On 7/9/24 3:20 PM, Patrick Roy wrote:
> Hey all,
> 
> This RFC series is a rough draft adding support for running
> non-confidential compute VMs in guest_memfd, based on prior discussions
> with Sean [1]. Our specific usecase for this is the ability to unmap
> guest memory from the host kernel's direct map, as a mitigation against
> a large class of speculative execution issues.
> 
> === Implementation ===
> 
> This patch series introduces a new flag to the `KVM_CREATE_GUEST_MEMFD`
> to remove its pages from the direct map when they are allocated. When
> trying to run a guest from such a VM, we now face the problem that
> without either userspace or kernelspace mappings of guest_memfd, KVM
> cannot access guest memory to, for example, do MMIO emulation of access
> memory used to guest/host communication. We have multiple options for
> solving this when running non-CoCo VMs: (1) implement a TDX-light
> solution, where the guest shares memory that KVM needs to access, and
> relies on paravirtual solutions where this is not possible (e.g. MMIO),
> (2) have KVM use userspace mappings of guest_memfd (e.g. a
> memfd_secret-style solution), or (3) dynamically reinsert pages into the
> direct map whenever KVM wants to access them.
> 
> This RFC goes for option (3).
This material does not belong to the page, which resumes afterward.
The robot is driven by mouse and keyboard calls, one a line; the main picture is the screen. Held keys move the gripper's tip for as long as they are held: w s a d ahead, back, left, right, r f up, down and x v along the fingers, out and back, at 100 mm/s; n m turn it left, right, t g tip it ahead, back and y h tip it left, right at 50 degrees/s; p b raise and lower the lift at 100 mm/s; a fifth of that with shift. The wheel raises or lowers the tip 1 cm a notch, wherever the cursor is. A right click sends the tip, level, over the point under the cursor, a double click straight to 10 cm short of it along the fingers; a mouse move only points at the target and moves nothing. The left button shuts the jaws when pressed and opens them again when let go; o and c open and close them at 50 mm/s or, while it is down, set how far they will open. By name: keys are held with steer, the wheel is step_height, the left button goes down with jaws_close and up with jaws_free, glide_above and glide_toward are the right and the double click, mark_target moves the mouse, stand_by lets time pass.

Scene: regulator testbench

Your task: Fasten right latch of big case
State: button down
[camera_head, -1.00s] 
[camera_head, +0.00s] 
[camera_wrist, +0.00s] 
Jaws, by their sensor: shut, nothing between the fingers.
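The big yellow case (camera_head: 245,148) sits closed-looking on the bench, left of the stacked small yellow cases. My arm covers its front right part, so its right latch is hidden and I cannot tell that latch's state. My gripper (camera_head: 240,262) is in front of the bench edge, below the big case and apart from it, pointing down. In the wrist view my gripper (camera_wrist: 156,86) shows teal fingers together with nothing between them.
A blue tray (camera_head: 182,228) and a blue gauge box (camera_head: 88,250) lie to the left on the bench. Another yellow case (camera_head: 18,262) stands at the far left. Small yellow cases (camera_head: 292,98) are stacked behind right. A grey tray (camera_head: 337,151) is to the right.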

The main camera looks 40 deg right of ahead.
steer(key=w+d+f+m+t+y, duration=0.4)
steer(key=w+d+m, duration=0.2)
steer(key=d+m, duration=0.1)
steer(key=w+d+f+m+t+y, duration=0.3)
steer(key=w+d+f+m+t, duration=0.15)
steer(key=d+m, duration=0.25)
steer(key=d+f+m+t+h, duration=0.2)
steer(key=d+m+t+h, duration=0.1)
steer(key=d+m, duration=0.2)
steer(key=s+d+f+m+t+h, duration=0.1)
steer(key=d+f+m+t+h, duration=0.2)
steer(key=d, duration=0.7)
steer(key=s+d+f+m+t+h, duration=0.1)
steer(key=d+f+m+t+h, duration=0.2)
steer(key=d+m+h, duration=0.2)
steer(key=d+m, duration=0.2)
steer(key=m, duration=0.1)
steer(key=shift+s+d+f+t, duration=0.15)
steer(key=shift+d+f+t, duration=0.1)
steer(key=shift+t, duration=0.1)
Option (1) is a lot of overhead for very
> little gain, since we are not actually constrained by a physical
> inability to access guest memory (e.g. we are not in a TDX context where
> accesses to guest memory cause a #MC). Option (2) has previously been
> rejected [1].

Do the pages have to have the same address when they are temporarily mapped?
Wouldn't it be easier to do something similar to kmap_local_page() used for
HIMEM? I.e. you get a temporary kernel mapping to do what's needed, but it
doesn't have to alter the shared directmap.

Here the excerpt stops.